Al centro dell’appuntamento veronese ci sarebbe dovuta essere la famiglia, ma il fuoco di fila mediatico delle ultime settimane aveva già fatto intuire che non sarebbe stato così: le bugie più fantasiose sono state spacciate per vere, gli organizzatori sono stati insultati e denigrati, e in moltissimi si stanno organizzando da tutta Italia per una grande contromanifestazione contro quello che viene definito «il ritorno al Medio Evo». Non c’era da stupirsi dunque se le decine di giornalisti appostate fuori dalla Gran Guardia fossero sul piede di guerra già dalla prima mattina di ieri: alla ricerca spasmodica della dichiarazione fuori posto, come avvoltoi piombavano sui convegnisti cercando di strappare quelle posizioni così inaccettabili che da sole avrebbero squalificato l’evento, posizioni che sono opinioni, come quella di essere contro l’aborto, contro le cosiddette unioni civili, contro l’utero in affitto, contro il divorzio, ovvero gli intoccabili dogmi del politicamente corretto.
Perché il tema centrale nel primo giorno del congresso a Verona non è stata la famiglia, ma la libertà di espressione, la libertà di poter parlare pubblicamente di famiglia, la libertà di poter affermare che la famiglia è una sola, quella fondata sull’unione tra un uomo e una donna aperta alla vita.
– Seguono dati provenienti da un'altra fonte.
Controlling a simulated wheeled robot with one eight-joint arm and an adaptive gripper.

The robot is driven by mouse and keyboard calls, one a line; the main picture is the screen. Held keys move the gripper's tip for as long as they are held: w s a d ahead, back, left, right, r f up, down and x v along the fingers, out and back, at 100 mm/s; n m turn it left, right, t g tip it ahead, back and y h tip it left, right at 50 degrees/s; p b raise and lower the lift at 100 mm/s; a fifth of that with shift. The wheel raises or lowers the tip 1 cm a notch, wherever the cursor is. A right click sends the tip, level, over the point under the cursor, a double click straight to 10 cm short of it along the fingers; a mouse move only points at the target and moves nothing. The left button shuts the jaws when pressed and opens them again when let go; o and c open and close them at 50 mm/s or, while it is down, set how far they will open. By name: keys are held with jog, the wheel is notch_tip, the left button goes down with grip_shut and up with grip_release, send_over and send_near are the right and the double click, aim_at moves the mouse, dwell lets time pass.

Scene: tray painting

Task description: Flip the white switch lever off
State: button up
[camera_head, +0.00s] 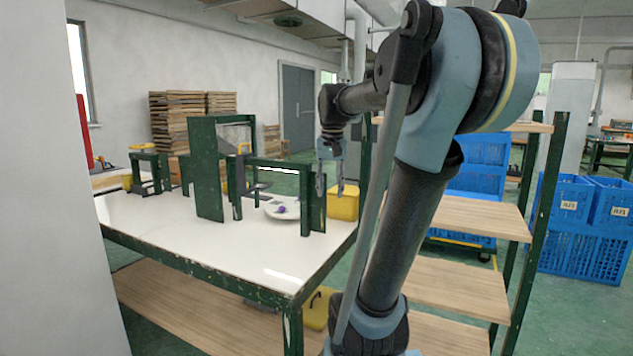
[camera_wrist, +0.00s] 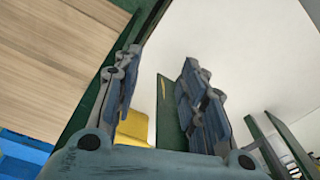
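I cannot make out a white switch lever in either view. My gripper (camera_head: 330,178) hangs fingers down over the right end of the white-topped bench (camera_head: 250,262), close to a green upright frame (camera_head: 312,205). In the wrist view my gripper (camera_wrist: 160,62) is open, its two fingers well apart with nothing held between them. A green panel (camera_wrist: 168,112) with a small yellow mark shows in the gap between the fingers. The view does not tell how far below the fingertips it lies.
A yellow bin (camera_head: 344,203) stands right of the frame, near the bench's right edge. A white round plate (camera_head: 275,211) with a small purple item lies left of it. A tall green panel (camera_head: 206,170) stands further left. Wooden shelves (camera_head: 478,215) stand right; the bench front is clear.

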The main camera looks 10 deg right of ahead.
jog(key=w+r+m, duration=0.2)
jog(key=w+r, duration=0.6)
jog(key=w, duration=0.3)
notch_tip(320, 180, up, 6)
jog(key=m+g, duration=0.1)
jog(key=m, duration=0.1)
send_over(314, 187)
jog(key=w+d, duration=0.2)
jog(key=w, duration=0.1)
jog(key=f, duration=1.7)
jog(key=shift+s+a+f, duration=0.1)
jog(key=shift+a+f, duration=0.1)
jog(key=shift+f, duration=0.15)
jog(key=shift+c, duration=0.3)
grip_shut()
Il clima era così surreale che in difesa della libertà in mattinata ha fatto la sua comparsa a sorpresa l’irriverente Giuseppe Cruciani, non certo un custode dell’ortodossia cattolica: «Io non sono uno di voi, non ho una famiglia tradizionale, penso anche che esistano tanti tipi di famiglia; mi sono battuto per anni per cose che voi probabilmente avversate: il matrimonio tra omosessuali, l’aborto, il divorzio, persino per l’utero in affitto, ma mi sento uno di voi oggi perché molti vorrebbero spegnere questo microfono da cui io sto parlando adesso. Abbiamo assistito ad una vera e propria campagna di criminalizzazione di quello che è un convegno, un incontro tra persone che parlano, che esprimono i loro pensieri. Qualcuno ha compilato addirittura una lista degli alberghi di cui siete ospiti per boicottarla, qualcuno ha detto che bisogna fare la lista dei traduttori come fossero criminali. Vedete io mi sono formato in un ambiente radicale, dei Radicali, e mi hanno insegnato una cosa: quando vuoi combattere un’idea la cosa peggiore che puoi fare è proibirla. La conclusione è semplice: ovunque cercheranno di vietare a voi di esprimere le vostre opinioni, io a quel punto sarò uno di voi, pur non condividendo nulla di quello che voi dite o pensate».
Parole a cui hanno fatto eco poco dopo quelle della giornalista Maria Giovanna Maglie che ha ricordato le sue battaglie femministe ma poi ha spiegato: «Che ci sarebbe stata polemica io lo sapevo dall’inizio, ma non immaginavo di sentire attacchi così violenti e bugie così palesi. C’è una grande volontà di espulsione della libertà di espressione. Alcuni di voi sostengono idee ultra tradizionaliste che io personalmente ritengo poco replicabili oggi, ma tra queste non rientra il diritto di una donna di avere figli pur realizzando il proprio sogno di lavoro e anche quella di avere figli e realizzarsi per scelta a casa per la famiglia, non è una bestemmia. Se io penso che l’utero in affitto sia un disgustoso mercimonio – e lo penso – perché devo dirlo a voce bassa o immediatamente faccio parte dei beghini e degli antistorici? Non ci sto»
E non ci stanno nemmeno i convegnisti giunti da tutta Italia e da diversi paesi del mondo che esplodono in un applauso fragoroso quando il vescovo della città Giuseppe Zenti afferma che «ogni figlio ha il diritto di nascere da un papà e da una mamma». Come fossero tutti lì semplicemente a testimoniare di voler solo difendere un principio di realtà. Così ha continuato Zenti: «Papà e mamma sono chiamati a prendersi cura del figlio come nessun altro poiché è di loro primariamente che un figlio ha necessità vitale, del loro amore fedele, della loro presenza, di sentirsi qualcuno ai loro occhi, ai fini del senso stesso del suo vivere. Un figlio è sempre un grido esistenziale all’unità del papà e della mamma». Anche se il mondo non vuole sentirselo dire.